What went unsaid was the harsh forge in which he was raised: Dapping was a child of poverty in Yorkville, an Upper East Side neighborhood in Manhattan. His father, chronically unemployed and alcoholic, was a disabled Civil War veteran. His mother, a seamstress, took on the scraps of work that she could find, while their son learned to survive in the alleys of New York.
It was a “city of children,” Register writes, the streets packed with youths who were working, playing, struggling—and often joined together by street gangs. While adult writers and reporters gave the gangs a certain literary notoriety, few records exist of how those children themselves saw the world.
That is the value of Register’s new work, “The Muckers: A Narrative of the Crapshooters Club,” published by the Syracuse University Press. Register reintroduces Dapping’s 117-year-old narrative, in which the main characters—boys with such nicknames as Spike, Butts, Blinkey and Riley—cook up their plans in a damp basement clubhouse where an intruder might receive “a brick against his noodle.”
Dapping’s rise to journalistic prominence was an unlikely achievement, success in the face of overwhelming odds. It happened in an era, Register says, “when the idea that Americans celebrated social mobility, the rise from nothing to something more, was questionable.”
Yet the great turn in Dapping’s life was meeting Thomas Mott Osborne, a wealthy young social crusader from Auburn. Osborne went on to gain national fame for his passion for prison reform. He’d sometimes masquerade as a homeless man, Register says, a chance to keep company with those who lived hard lives.
That behavior intrigued Register, an American history professor and department chair at Sewanee, the University of the South, in Tennessee. His initial research at Syracuse University, in 2008, centered around Osborne, whose papers are also part of Special Collections.
Through that research, Register began reading accounts of four boys—including Dapping—whose lives were transformed by meeting Osborne and George. Their struggles seemed far more compelling, to Register, than the tale of any wealthy benefactor.

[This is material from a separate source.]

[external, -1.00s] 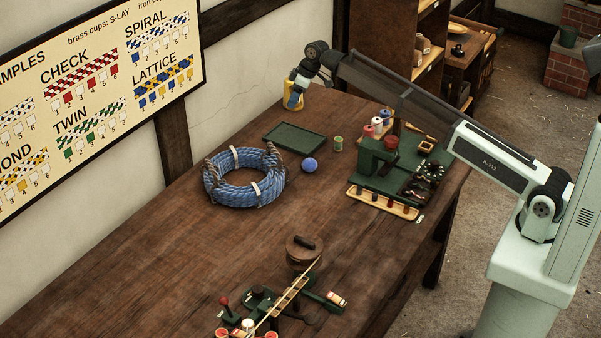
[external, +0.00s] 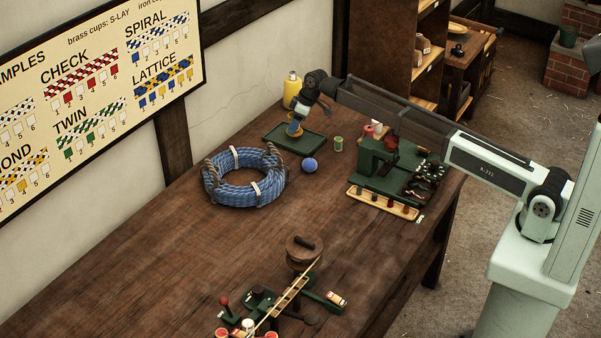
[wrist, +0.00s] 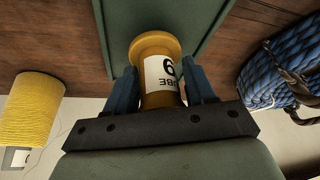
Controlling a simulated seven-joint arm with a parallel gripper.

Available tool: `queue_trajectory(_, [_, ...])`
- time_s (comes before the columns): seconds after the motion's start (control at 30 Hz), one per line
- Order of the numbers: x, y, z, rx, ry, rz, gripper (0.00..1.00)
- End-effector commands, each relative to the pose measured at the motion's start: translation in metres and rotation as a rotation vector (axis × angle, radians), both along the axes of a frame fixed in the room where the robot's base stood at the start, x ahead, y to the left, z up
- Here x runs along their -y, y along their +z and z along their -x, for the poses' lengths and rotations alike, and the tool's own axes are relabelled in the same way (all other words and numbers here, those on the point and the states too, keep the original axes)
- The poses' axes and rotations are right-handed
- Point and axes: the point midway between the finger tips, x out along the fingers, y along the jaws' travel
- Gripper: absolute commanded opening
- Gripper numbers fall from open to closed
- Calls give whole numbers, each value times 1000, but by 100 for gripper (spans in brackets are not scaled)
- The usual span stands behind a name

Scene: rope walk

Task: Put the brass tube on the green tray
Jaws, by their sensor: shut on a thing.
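The brass tube (wrist: 153,45) has a flanged end and a white label, and it sits between the two blue fingers of my gripper (wrist: 165,85) in the wrist view. My gripper (external: 294,129) is shut on it. In the external view the gripper is at the back left part of the green tray (external: 300,146), with the tube small and partly hidden below it. The green tray (wrist: 118,25) lies behind the tube in the wrist view. I cannot tell whether the tube touches the tray floor.
A yellow spool (external: 292,88) stands behind the tray. A blue rope coil (external: 235,182), a blue ball (external: 310,165) and a small green-and-tan can (external: 338,144) are near the tray. A green machine (external: 375,165) stands to the right.

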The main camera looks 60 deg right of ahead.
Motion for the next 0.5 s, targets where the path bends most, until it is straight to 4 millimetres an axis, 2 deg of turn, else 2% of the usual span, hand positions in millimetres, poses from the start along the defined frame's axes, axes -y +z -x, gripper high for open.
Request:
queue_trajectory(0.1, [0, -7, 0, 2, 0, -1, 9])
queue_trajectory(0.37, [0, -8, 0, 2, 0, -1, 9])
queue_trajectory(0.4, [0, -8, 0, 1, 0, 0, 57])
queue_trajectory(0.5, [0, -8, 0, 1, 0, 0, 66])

Register says he felt “a gravitational pull” toward the narratives of children trying to escape from a bitter place. What he realized, reading of their lives as adults, was how they came to see any revelation of their true stories as a threat—rather than a monument—to their success.

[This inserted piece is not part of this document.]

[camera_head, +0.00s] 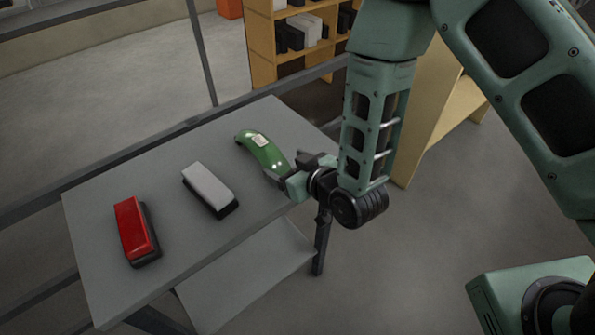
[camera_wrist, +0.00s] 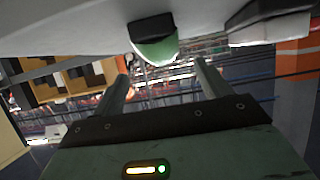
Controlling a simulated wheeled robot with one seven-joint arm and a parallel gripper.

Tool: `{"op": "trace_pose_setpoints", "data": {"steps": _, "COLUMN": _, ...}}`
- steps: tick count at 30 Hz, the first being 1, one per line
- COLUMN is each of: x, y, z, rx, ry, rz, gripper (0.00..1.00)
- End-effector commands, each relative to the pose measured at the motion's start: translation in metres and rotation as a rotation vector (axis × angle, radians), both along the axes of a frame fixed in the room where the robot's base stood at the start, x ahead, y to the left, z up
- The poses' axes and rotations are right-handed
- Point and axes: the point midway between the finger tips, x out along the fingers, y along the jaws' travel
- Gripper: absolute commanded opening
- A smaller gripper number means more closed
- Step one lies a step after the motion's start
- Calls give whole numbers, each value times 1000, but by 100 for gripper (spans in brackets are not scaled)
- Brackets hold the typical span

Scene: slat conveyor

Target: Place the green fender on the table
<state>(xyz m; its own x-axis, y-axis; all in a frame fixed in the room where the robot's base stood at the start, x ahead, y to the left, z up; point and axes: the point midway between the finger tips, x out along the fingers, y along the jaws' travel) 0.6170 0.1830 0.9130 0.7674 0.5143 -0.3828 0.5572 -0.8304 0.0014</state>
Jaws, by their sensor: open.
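The green fender (camera_head: 261,148) lies on the grey table (camera_head: 165,180) near its right end in the head view. It is long and curved, with a pale label on top. My gripper (camera_head: 284,178) is at the fender's near end, by the table's edge. In the wrist view the fender's end (camera_wrist: 156,48) shows ahead of the fingers, roughly between them. The fingers of my gripper (camera_wrist: 160,75) are spread, with a gap between them and the fender. The head view does not show clearly whether the gripper touches the fender.
A white-topped block (camera_head: 208,187) and a red-topped block (camera_head: 134,230) with dark bases stand on the table to the left. A lower shelf (camera_head: 245,280) sticks out below. A wooden shelf unit (camera_head: 290,40) stands behind. Dark rails run behind the table.

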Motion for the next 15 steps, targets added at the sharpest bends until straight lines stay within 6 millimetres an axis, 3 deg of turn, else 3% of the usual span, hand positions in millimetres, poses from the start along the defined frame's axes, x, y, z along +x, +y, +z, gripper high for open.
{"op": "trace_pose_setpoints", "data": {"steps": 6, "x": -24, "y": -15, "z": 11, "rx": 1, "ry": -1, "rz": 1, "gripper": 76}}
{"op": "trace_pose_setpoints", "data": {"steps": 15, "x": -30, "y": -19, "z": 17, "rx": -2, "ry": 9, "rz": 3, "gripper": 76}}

“They never wanted people to know they came from the slums,” Register says.
That book remains a work in process. Yet as Register read through thousands of letters in the Osborne collection, he grew fascinated by Dapping, who was so close to the older man that he took “Osborne” as his middle name.

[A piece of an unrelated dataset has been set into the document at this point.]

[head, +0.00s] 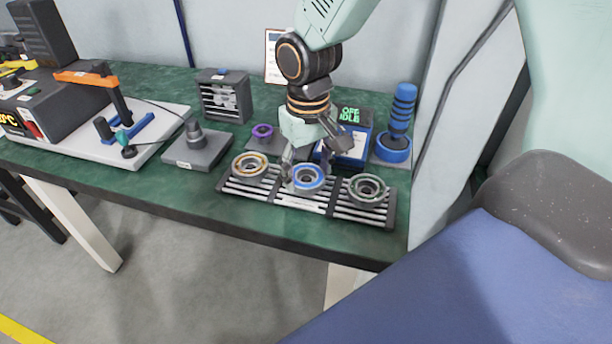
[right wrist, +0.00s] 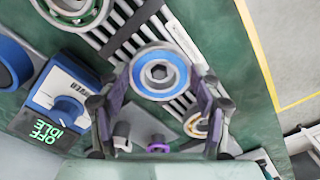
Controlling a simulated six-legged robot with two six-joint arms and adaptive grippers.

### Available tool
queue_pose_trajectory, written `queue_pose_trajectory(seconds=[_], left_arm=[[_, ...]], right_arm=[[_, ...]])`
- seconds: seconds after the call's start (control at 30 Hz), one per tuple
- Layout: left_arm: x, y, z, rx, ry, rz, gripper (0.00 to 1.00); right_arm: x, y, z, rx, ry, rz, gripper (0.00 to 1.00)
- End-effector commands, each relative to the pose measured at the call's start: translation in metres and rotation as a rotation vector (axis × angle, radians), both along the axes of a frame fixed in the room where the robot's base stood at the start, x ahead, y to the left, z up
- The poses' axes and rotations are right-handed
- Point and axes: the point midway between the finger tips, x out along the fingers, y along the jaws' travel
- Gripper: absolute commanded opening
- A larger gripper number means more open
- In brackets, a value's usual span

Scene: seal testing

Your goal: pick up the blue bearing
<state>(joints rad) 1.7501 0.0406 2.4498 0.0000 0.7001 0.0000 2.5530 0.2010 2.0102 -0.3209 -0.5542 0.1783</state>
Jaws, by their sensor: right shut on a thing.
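The blue bearing (head: 309,184) is a metal ring with a blue face, at the middle of the slatted rack (head: 290,200). My right gripper (head: 307,172) points down over it and is shut on it, with a finger on each side. In the right wrist view the blue bearing (right wrist: 160,55) lies between the fingertips of my right gripper (right wrist: 161,78). Whether it touches the rack or is slightly clear of it, I cannot tell. My left gripper is not in view.
An orange-ringed bearing (head: 250,165) sits left of the blue one and a green-ringed bearing (head: 367,188) right of it. Behind stand a blue tester (head: 346,148), a blue cylinder stand (head: 394,148) and a purple ring (head: 262,132). A grey fixture (head: 198,152) stands to the left.

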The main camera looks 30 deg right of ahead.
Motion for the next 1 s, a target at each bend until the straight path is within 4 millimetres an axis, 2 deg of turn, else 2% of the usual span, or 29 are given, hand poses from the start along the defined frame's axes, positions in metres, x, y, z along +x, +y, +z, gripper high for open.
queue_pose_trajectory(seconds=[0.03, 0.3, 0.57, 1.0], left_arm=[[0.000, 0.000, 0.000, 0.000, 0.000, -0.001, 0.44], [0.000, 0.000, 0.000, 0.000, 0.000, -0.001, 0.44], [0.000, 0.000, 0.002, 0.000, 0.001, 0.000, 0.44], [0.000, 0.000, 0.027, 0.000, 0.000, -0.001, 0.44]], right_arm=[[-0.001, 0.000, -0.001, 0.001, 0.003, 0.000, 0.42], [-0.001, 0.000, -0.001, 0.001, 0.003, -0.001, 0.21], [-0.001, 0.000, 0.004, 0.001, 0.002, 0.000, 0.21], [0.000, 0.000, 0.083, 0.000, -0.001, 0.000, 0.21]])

Register learned how Dapping, as a former street kid on the brink of attending Harvard, wrote a series of intimate sketches that described gang life in New York, although he took pains to make sure no one realized the tales came from his own experience.
The language is irreverent, direct, sometimes crude. It is offered by a character called “Spike,” clearly modeled on the author. For years, Dapping tried to get that work into print. Except for a sampling in the New York Evening Post—a result of direct intervention by Osborne—Dapping never found a publisher for his narratives. Today, they are seen as a precious account of gang life from a young eyewitness.
Yet Register says no editor saw that value in Dapping’s work, more than a century ago.
“I think it was a book about children that really wasn’t written for children, that didn’t fit into any particular genre,” Register says. “It was suitable for adults but didn’t fit the [morality of the] times: It didn’t wag a finger at the boys. It celebrated their resourcefulness, their ability to hoodwink adults.”
Dapping finally gave up on publishing the book. Through Osborne, he found a job with the Auburn newspaper, where he won a Pulitzer and built a long career. Register suspects that Dapping, as he grew older, had no wish to share or reveal the grittier elements of his life.
When he died, his papers, like Osborne’s, were donated to Special Collections at the University. As Register read through the Osborne-Dapping correspondence, he realized an unusually accurate account of gang life in New York City had once been written, rejected, wrongfully ignored, and in all probability tossed away in defeat.
In 2012, Register returned to the sixth floor at Bird Library, home to Special Collections, with his attention turned entirely toward Dapping. Still, he assumed the long-forgotten manuscript had been destroyed.
“I deliberately delayed looking for it because I didn’t want to get my hopes up,” Register says.
Finally, he asked the staff to bring out the boxes. Register began opening them, bracing for disappointment.
In an instant that he’ll never forget, there were the sketches—still intact and fragile to the touch, fulfilling his best hopes.
Lucy Mulroney, senior director of Special Collections, says Register’s work in Syracuse had already helped him win a research grant from the Central New York Humanities Corridor, a consortium of regional universities. Thrilled by his discovery, the Special Collections staff helped Register make a connection with Syracuse University Press.
Suzanne Guiod, a senior editor there, quickly saw the potential.
Dapping’s manuscript, Guiod says, “is a rare primary document from the Reform Era, one that could be taught alongside classics like ‘Maggie: A Girl of the Streets.’ … It makes a significant and wholly unique contribution to New York State and New York City Progressive-Era history and writing.”
It took a few more years for the book to come together. Register needed to assemble the full manuscript and write a detailed introduction. He stuck with Dapping’s title for the narrative; Register realized the power of calling the book “The Muckers,” a reference to the filth and dung scattered around the streets of New York.
The book was published this autumn. Register plans on returning to the University for a signing at some point in the coming months. He also intends to complete another book on the collective journey of the four city boys whose narratives captured his attention, at Bird Library.
As for “The Muckers,” the joy of finding the manuscript remains deeply satisfying. During the years of research, Register developed a kind of spiritual loyalty to the narrator, this indomitable child of poverty in New York City.
Dapping faced suffocating obstacles as a boy, survived them and died believing that no one would ever know the full triumph of his story. To Register, this new book is more than history. For forgotten children of the street, it serves as testament and validation.
“It feels very good,” Register said, “to bring ‘The Muckers’ into the light.”